A story we reported in late January has just been officially confirmed: Uber is selling its Southeast Asia operations to rival Grab. The two companies have just reached an agreement in which Uber will give Grab all of its operations in the region in return for a 27.5% stake in the combined business.
Singapore-based Grab has been getting the better of the American heavyweight in recent times, and for many, the writing has long been on the wall as Uber’s gung-ho approach to business has failed to pay off in the region. As part of the deal, around 500 Uber employees will transfer to Grab. Uber is also saying that it will help customers in the affected markets to transition to the Grab app in the coming weeks, although how exactly that will work with Uber still being available elsewhere remains to be seen. We’re guessing opening the Uber app in the Philippines will eventually lead the user to download Grab.
It will also be interesting to see how this change will affect local drivers in the Philippines, as the whole process of getting accredited has been anything but plain sailing until now. Hopefully, the Land Transportation Franchising and Regulatory Board will be able to simply change the name on paper and not require drivers to go through the whole process again simply because the employer has technically changed from one company to another.

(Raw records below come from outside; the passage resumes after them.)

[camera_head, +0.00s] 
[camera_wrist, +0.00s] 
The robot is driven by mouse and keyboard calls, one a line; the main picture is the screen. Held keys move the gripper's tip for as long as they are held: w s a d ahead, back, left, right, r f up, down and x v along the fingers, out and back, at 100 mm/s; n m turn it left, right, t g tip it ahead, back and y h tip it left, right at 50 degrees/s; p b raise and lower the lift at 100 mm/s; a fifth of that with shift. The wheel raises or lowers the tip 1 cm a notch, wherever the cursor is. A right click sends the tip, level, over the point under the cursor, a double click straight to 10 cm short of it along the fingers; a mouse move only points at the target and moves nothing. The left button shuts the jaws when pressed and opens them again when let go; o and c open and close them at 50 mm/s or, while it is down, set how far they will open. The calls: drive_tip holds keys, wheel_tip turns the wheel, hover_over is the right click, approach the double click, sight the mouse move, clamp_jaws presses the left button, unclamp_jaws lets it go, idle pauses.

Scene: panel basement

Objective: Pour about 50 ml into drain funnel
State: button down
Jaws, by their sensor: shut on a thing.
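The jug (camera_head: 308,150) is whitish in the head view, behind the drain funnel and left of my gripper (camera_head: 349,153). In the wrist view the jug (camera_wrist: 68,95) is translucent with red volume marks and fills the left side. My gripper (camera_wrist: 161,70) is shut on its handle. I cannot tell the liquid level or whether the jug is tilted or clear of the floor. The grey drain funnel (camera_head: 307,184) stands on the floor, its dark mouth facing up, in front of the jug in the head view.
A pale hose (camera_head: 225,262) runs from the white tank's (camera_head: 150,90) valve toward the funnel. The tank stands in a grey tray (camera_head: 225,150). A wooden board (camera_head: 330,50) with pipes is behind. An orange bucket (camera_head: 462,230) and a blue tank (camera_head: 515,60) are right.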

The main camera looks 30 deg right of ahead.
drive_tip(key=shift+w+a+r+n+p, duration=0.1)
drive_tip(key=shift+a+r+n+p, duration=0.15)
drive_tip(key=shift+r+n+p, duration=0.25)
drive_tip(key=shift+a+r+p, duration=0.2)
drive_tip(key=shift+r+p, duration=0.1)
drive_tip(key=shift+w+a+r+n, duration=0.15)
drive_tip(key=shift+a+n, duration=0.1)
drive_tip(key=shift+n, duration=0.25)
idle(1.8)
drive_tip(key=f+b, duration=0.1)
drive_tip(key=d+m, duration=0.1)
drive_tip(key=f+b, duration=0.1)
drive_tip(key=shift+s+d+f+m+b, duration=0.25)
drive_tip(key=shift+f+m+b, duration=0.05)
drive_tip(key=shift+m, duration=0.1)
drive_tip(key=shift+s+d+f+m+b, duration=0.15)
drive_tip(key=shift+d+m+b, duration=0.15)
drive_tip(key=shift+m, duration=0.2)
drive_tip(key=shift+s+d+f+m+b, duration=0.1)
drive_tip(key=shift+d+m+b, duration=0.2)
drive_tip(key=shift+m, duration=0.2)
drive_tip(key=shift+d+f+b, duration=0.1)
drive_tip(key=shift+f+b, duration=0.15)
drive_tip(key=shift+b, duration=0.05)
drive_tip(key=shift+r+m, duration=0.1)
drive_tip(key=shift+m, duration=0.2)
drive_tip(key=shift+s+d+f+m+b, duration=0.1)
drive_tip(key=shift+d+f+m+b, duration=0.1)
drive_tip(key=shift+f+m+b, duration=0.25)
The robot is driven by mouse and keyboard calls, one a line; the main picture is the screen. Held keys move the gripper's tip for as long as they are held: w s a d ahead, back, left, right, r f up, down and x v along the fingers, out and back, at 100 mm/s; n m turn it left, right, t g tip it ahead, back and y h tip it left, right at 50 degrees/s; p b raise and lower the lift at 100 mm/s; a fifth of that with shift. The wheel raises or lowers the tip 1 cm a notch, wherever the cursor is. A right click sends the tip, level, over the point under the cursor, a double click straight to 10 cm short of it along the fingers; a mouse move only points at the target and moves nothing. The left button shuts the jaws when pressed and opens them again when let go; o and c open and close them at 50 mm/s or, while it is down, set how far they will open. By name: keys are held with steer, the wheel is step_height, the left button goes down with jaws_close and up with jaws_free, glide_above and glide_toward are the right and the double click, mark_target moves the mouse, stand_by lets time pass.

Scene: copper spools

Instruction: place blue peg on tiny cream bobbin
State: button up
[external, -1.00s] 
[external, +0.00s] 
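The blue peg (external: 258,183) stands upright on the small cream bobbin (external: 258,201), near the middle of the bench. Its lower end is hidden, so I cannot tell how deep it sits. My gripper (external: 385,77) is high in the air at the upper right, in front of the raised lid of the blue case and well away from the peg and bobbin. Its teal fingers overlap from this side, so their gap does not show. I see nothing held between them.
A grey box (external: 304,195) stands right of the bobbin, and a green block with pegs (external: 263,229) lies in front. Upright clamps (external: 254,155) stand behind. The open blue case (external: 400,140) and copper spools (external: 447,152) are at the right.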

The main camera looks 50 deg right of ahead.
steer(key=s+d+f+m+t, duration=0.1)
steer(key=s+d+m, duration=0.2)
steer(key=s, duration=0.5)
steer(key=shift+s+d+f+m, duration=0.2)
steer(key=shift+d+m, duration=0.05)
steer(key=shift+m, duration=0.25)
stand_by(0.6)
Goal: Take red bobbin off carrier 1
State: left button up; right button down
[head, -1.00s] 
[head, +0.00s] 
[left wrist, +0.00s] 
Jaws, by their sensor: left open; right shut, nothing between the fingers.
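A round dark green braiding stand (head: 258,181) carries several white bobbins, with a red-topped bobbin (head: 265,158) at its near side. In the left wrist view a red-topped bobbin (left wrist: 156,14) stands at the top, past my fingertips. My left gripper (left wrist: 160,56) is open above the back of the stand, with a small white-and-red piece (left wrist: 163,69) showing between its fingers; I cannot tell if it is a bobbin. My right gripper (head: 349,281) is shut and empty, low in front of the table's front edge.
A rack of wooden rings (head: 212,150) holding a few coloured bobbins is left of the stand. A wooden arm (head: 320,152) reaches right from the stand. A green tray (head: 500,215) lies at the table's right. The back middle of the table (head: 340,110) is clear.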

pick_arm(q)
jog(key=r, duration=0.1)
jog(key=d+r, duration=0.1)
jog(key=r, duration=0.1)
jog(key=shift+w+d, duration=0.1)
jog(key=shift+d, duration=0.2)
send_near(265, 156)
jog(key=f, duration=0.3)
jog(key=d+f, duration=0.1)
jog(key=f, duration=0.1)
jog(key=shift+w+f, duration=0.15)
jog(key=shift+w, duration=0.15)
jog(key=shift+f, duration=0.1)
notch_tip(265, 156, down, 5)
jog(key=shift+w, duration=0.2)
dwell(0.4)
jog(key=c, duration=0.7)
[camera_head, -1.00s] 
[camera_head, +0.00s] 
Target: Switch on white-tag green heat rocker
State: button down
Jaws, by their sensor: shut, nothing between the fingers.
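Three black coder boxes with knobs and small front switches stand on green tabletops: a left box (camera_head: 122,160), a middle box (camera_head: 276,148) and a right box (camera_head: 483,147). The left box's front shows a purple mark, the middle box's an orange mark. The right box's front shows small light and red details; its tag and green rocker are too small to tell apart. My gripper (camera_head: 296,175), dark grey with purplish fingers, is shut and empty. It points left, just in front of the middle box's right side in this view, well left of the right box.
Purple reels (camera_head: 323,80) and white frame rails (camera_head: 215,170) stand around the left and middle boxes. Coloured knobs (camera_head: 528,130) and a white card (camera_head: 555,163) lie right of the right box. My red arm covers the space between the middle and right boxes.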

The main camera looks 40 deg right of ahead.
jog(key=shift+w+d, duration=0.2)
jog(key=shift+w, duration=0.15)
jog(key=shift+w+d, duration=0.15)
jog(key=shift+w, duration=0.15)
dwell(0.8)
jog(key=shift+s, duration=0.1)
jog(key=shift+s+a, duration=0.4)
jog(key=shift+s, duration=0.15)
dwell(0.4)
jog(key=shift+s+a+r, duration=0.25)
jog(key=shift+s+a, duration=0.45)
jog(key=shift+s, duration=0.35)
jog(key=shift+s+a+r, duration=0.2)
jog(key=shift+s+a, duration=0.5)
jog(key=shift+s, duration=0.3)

We’re guessing opening the Uber app in the Philippines will eventually lead the user to download the Grab app
Uber CEO Dara Khosrowshahi is now trying to sell the deal as a success for the Silicon Valley behemoth, saying in a now-publicized statement:
This deal is a testament to Uber’s exceptional growth across Southeast Asia over the last five years. It will help us double down on our plans for growth as we invest heavily in our products and technology to create the best customer experience on the planet.
That’s like being swept in a playoff series and describing one’s performance as victorious.
Uber invested $700 million to gain traction in Singapore, Malaysia, Indonesia, the Philippines, Thailand, Vietnam, Cambodia and Myanmar, but ultimately was outdone by a smaller rival—a company that better understood how to cater to the individual cultural preferences and needs in the region.